ECLI:NL:CRVB:2005:AU1820

Centrale Raad van Beroep

Datum uitspraak
17 augustus 2005
Publicatiedatum
4 april 2013
Zaaknummer
04/1200 WW
Instantie
Centrale Raad van Beroep
Type
Uitspraak
Rechtsgebied
Bestuursrecht; Socialezekerheidsrecht
Procedures
  • Hoger beroep
Rechters
Vindplaatsen
  • Rechtspraak.nl
AI samenvatting door LexboostAutomatisch gegenereerd

Weigering van WW-uitkering wegens verwijtbare werkloosheid

In deze zaak heeft appellant hoger beroep ingesteld tegen een uitspraak van de rechtbank ’s-Hertogenbosch, waarin zijn aanvraag voor een WW-uitkering werd afgewezen. De Centrale Raad van Beroep heeft de zaak behandeld op 6 juli 2005, waarbij appellant in persoon aanwezig was en de gedaagde partij vertegenwoordigd werd door P.M.W. van der Helm van het Uitvoeringsinstituut werknemersverzekeringen. De Raad heeft vastgesteld dat appellant van 18 oktober 2001 tot 8 mei 2002 in dienst was bij Protektpool BV als Aspirant Beveiligingsbeambte A. Gedurende deze periode heeft appellant echter herhaaldelijk niet gereageerd op werkaanbiedingen, wat leidde tot het verlies van vertrouwen van zijn werkgever. Op 4 februari 2002 werd appellant op non-actief gesteld en de arbeidsovereenkomst werd voortijdig beëindigd.

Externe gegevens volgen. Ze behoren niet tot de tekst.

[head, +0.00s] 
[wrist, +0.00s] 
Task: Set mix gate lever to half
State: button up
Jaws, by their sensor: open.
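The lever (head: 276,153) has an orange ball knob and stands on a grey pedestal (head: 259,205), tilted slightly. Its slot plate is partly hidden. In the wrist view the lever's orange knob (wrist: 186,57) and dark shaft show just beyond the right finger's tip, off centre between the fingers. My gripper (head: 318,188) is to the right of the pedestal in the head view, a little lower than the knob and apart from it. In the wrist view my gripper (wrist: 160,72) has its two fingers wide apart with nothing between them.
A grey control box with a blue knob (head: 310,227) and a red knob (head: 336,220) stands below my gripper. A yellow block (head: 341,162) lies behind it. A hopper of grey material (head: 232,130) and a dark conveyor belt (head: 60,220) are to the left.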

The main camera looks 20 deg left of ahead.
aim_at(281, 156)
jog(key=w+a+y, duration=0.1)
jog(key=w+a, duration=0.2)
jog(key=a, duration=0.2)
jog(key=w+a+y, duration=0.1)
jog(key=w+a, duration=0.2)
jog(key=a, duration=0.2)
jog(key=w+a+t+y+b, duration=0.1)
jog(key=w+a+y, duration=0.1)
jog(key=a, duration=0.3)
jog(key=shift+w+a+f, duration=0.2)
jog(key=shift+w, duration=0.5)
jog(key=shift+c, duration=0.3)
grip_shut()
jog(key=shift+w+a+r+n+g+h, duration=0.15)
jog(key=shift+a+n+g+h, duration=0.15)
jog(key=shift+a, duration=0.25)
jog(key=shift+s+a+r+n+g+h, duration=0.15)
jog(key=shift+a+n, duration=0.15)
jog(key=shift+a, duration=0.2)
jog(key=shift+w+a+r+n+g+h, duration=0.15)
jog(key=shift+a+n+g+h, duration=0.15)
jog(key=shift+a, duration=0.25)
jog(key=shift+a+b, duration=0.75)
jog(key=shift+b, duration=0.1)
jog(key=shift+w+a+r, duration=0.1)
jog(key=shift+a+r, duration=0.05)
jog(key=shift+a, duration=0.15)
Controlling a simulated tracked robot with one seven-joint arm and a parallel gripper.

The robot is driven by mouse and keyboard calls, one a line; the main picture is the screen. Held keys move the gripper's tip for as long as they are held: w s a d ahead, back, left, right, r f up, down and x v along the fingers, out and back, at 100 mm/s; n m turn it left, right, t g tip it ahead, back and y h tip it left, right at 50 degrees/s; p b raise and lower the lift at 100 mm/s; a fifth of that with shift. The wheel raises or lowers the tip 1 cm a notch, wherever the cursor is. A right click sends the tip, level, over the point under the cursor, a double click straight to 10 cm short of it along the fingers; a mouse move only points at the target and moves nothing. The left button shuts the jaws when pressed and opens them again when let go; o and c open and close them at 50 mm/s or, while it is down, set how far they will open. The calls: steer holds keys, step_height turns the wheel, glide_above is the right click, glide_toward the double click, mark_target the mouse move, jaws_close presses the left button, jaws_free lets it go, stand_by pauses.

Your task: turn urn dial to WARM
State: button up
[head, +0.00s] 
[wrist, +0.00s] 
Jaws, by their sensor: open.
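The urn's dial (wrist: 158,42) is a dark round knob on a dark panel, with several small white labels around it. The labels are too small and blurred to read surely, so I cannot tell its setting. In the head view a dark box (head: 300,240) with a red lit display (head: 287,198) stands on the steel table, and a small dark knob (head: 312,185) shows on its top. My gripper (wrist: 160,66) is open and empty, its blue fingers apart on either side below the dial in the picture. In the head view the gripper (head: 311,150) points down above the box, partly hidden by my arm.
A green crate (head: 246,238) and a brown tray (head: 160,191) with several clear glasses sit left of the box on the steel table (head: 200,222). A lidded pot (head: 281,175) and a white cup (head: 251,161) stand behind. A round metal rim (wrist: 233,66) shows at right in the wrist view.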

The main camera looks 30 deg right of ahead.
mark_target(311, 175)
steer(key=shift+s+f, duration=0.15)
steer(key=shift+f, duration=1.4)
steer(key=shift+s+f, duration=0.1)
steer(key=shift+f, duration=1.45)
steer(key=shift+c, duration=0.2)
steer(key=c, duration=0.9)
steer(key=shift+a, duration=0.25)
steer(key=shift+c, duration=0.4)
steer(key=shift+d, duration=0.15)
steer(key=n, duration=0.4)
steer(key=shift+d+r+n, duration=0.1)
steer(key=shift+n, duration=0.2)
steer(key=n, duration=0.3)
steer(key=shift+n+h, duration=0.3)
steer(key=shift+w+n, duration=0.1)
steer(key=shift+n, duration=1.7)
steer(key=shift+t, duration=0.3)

De Centrale Raad van Beroep heeft de vraag beoordeeld of de gedaagde partij op goede gronden heeft besloten om appellant met ingang van 13 mei 2002 een WW-uitkering blijvend geheel te weigeren, op basis van verwijtbare werkloosheid zoals gedefinieerd in de Werkloosheidswet (WW). De Raad concludeert dat appellant, door zijn niet-coöperatieve houding ten opzichte van de aangeboden werkzaamheden, redelijkerwijs had moeten begrijpen dat dit zou kunnen leiden tot beëindiging van zijn dienstverband. De Raad bevestigt de eerdere uitspraak van de rechtbank en oordeelt dat er geen redenen zijn voor een proceskostenveroordeling.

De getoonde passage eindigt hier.